Shuffle query

Shuffle query is a semantic-preserving transformation for a set of operators that support shuffle strategy. Depending on the actual data, this query can yield considerably better performance.

Operators that support shuffling in Kusto are join, summarize, and make-series.

Set shuffle query strategy using the query parameter hint.strategy = shuffle or hint.shufflekey = <key>.

Syntax

T | where Event=="Start" | project ActivityId, Started=Timestamp
| join hint.strategy = shuffle (T | where Event=="End" | project ActivityId, Ended=Timestamp)
  on ActivityId
| extend Duration=Ended - Started
| summarize avg(Duration)
T
| summarize hint.strategy = shuffle count(), avg(price) by supplier
T
| make-series hint.shufflekey = Fruit PriceAvg=avg(Price) default=0  on Purchase from datetime(2016-09-10) to datetime(2016-09-13) step 1d by Supplier, Fruit

This strategy will share the load on all cluster nodes, where each node will process one partition of the data. It is useful to use the shuffle query strategy when the key (join key, summarize key, or make-series key) has a high cardinality and the regular query strategy hits query limits.

Difference between hint.strategy=shuffle and hint.shufflekey = key

hint.strategy=shuffle means that the shuffled operator will be shuffled by all the keys. For example, in this query:

T | where Event=="Start" | project ActivityId, Started=Timestamp
| join hint.strategy = shuffle (T | where Event=="End" | project ActivityId, Ended=Timestamp)
  on ActivityId, ProcessId
| extend Duration=Ended - Started
| summarize avg(Duration)

The hash function that shuffles the data will use both keys ActivityId and ProcessId.
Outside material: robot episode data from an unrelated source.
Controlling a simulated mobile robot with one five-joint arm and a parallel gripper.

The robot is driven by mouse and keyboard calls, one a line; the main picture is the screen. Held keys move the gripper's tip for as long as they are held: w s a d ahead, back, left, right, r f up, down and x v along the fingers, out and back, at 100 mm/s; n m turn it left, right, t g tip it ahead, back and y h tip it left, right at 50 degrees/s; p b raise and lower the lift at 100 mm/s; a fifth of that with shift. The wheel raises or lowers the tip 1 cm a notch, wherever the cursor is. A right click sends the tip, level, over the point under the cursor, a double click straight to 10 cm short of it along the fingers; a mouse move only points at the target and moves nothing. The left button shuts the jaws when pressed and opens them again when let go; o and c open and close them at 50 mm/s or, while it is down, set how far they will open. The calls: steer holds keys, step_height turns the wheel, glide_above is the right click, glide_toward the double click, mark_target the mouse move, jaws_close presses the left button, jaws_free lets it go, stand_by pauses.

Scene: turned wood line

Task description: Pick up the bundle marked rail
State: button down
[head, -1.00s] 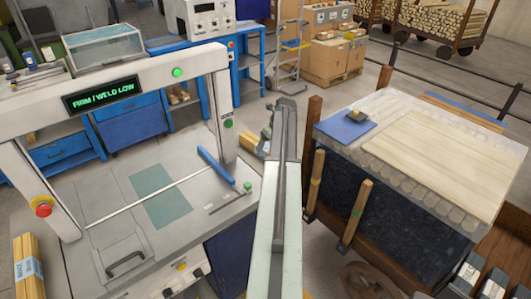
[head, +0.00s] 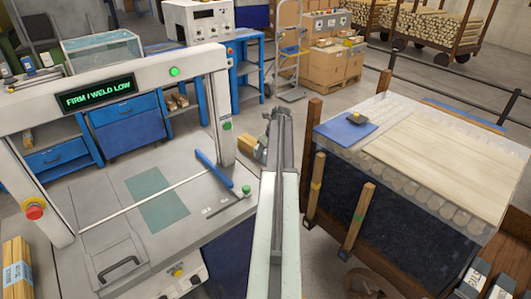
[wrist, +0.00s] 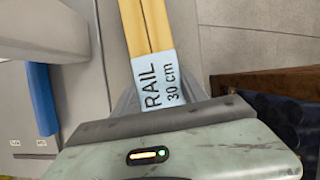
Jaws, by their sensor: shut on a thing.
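The bundle marked rail (wrist: 160,85) is a set of yellow wooden strips in a pale blue band reading "RAIL 30 cm". It runs up out of the wrist view from between the jaws. My gripper (wrist: 163,103) is shut on it at the band; its lower end is hidden behind the gripper body. In the head view the bundle (head: 247,149) shows as a short yellow piece left of my gripper (head: 267,128), partly hidden by my arm, beside the machine's right post.
A welding machine (head: 75,213) with a blue lever (head: 213,169) stands left. Another banded bundle (head: 17,255) lies at its left edge, its label unreadable. A loaded cart (head: 440,165) with wooden posts stands close on the right. Grey floor shows beyond my gripper.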

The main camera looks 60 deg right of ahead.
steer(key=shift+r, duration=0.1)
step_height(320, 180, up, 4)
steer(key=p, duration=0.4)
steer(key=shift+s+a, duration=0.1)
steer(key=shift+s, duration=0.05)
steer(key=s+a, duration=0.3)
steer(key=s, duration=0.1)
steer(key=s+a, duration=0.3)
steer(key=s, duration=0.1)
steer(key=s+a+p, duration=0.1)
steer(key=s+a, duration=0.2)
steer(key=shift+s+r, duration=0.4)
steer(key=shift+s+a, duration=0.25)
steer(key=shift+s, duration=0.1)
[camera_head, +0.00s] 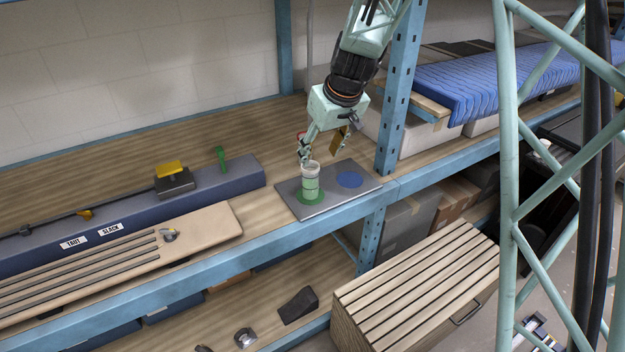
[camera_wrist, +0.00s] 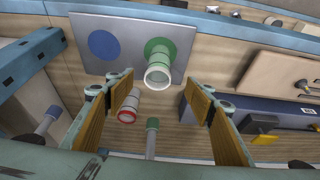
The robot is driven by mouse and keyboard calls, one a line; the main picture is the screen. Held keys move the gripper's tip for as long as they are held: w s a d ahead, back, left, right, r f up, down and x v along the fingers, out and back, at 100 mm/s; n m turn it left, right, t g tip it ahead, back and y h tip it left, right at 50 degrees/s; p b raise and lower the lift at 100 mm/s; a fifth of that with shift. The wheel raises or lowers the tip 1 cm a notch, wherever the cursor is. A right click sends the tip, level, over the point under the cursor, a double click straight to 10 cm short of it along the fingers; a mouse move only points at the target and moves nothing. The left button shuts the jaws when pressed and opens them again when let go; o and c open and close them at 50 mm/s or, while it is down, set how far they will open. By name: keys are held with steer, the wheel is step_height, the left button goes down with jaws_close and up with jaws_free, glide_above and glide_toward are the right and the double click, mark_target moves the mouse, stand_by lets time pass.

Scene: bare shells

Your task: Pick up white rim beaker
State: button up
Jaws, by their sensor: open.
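The white rim beaker (camera_head: 311,182) stands upright on the green disc of a grey plate (camera_head: 329,199). In the wrist view the white rim beaker (camera_wrist: 158,72) shows its open white mouth, ahead of my fingertips and roughly centred between them. My gripper (camera_head: 322,150) is open and points down just above and behind the beaker. In the wrist view my gripper (camera_wrist: 160,92) has its two yellow-padded fingers spread wide, with nothing held between them. A red rim beaker (camera_wrist: 128,110) stands behind the plate; in the head view it is mostly hidden by a finger.
The plate's blue disc (camera_head: 349,180) is empty. A blue shelf upright (camera_head: 399,90) stands close to the right of my gripper. A dark blue beam (camera_head: 120,225) and a slotted wooden board (camera_head: 215,220) lie to the left. A green-topped post (camera_wrist: 152,135) stands behind the beakers.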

The query above is equivalent to:

T | where Event=="Start" | project ActivityId, Started=Timestamp
| join hint.shufflekey = ActivityId hint.shufflekey = ProcessId (T | where Event=="End" | project ActivityId, Ended=Timestamp)
  on ActivityId, ProcessId
| extend Duration=Ended - Started
| summarize avg(Duration)

If the compound key is too unique, but each key is not unique enough, use this hint to shuffle the data by all the keys of the shuffled operator. When the shuffled operator has other shuffle-able operators, like summarize or join, the query becomes more complex and then hint.strategy=shuffle won't be applied.

for example:

T
| where Event=="Start"
| project ActivityId, Started=Timestamp, numeric_column
| summarize count(), numeric_column = any(numeric_column) by ActivityId
| join
    hint.strategy = shuffle (T
    | where Event=="End"
    | project ActivityId, Ended=Timestamp, numeric_column
)
on ActivityId, numeric_column
| extend Duration=Ended - Started
| summarize avg(Duration)

If you apply the hint.strategy=shuffle (instead of ignoring the strategy during query-planning) and shuffle the data by the compound key [ActivityId, numeric_column], the result won't be correct. The summarize operator is on the left side of the join operator. This operator will group by a subset of the join keys, which in our case is ActivityId. Thus, the summarize will group by the key ActivityId, while the data is partitioned by the compound key [ActivityId, numeric_column]. Shuffling by the compound key [ActivityId, numeric_column] doesn't necessarily mean that shuffling for the key ActivityId is valid, and the results may be incorrect.

This example assumes that the hash function used for a compound key is binary_xor(hash(key1, 100) , hash(key2, 100)):


datatable(ActivityId:string, NumericColumn:long)
[
"activity1", 2,
"activity1" ,1,
]
| extend hash_by_key = binary_xor(hash(ActivityId, 100) , hash(NumericColumn, 100))
ActivityId NumericColumn hash_by_key
activity1 2 56
activity1 1 65

The compound key for both records was mapped to different partitions (56 and 65), but these two records have the same value of ActivityId. The summarize operator on the left side of the join expects similar values of the column ActivityId to be in the same partition. This query will produce incorrect results.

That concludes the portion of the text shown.